- _The task_: Only the lines from the start of the data to the line containing "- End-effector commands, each", both included, should be output, exactly and without pictures.

-- start Collected data --

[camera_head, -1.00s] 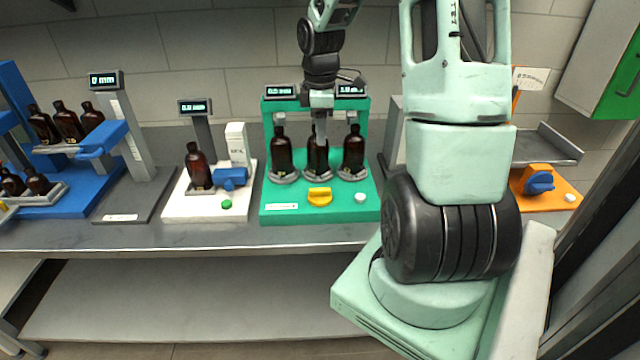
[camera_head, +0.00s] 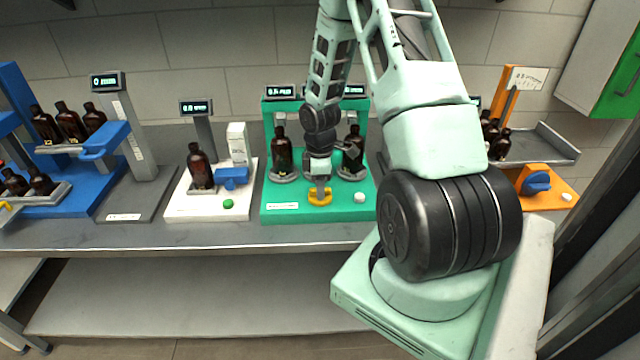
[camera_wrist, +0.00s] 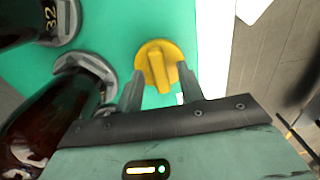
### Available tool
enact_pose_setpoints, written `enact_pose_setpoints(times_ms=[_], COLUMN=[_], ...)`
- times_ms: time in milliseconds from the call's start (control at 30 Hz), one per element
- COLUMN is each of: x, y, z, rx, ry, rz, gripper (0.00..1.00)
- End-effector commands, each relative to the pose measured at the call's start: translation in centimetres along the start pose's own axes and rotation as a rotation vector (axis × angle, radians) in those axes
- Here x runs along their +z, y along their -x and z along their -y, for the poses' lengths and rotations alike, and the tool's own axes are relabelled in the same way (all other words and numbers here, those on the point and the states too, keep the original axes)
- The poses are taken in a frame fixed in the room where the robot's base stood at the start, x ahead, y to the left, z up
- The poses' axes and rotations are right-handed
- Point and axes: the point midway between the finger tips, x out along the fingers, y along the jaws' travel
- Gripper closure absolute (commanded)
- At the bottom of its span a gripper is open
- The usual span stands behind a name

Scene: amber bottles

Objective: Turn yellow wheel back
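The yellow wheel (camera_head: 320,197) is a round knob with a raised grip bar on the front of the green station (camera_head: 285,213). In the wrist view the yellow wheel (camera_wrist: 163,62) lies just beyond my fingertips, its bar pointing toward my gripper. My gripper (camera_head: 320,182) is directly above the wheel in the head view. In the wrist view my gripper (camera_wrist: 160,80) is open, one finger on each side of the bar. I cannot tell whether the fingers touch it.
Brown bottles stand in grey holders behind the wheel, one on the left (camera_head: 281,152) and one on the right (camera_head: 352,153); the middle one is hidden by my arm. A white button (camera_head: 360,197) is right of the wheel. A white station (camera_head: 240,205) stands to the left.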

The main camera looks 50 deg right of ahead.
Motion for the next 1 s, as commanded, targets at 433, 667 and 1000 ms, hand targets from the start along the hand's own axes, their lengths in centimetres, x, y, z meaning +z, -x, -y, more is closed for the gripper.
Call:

-- end Collected data --

- _Response for this exercise_:
[camera_head, -1.00s] 
[camera_head, +0.00s] 
[camera_wrist, +0.00s] 
### Available tool
enact_pose_setpoints, written `enact_pose_setpoints(times_ms=[_], COLUMN=[_], ...)`
- times_ms: time in milliseconds from the call's start (control at 30 Hz), one per element
- COLUMN is each of: x, y, z, rx, ry, rz, gripper (0.00..1.00)
- End-effector commands, each relative to the pose measured at the call's start: translation in centimetres along the start pose's own axes and rotation as a rotation vector (axis × angle, radians) in those axes

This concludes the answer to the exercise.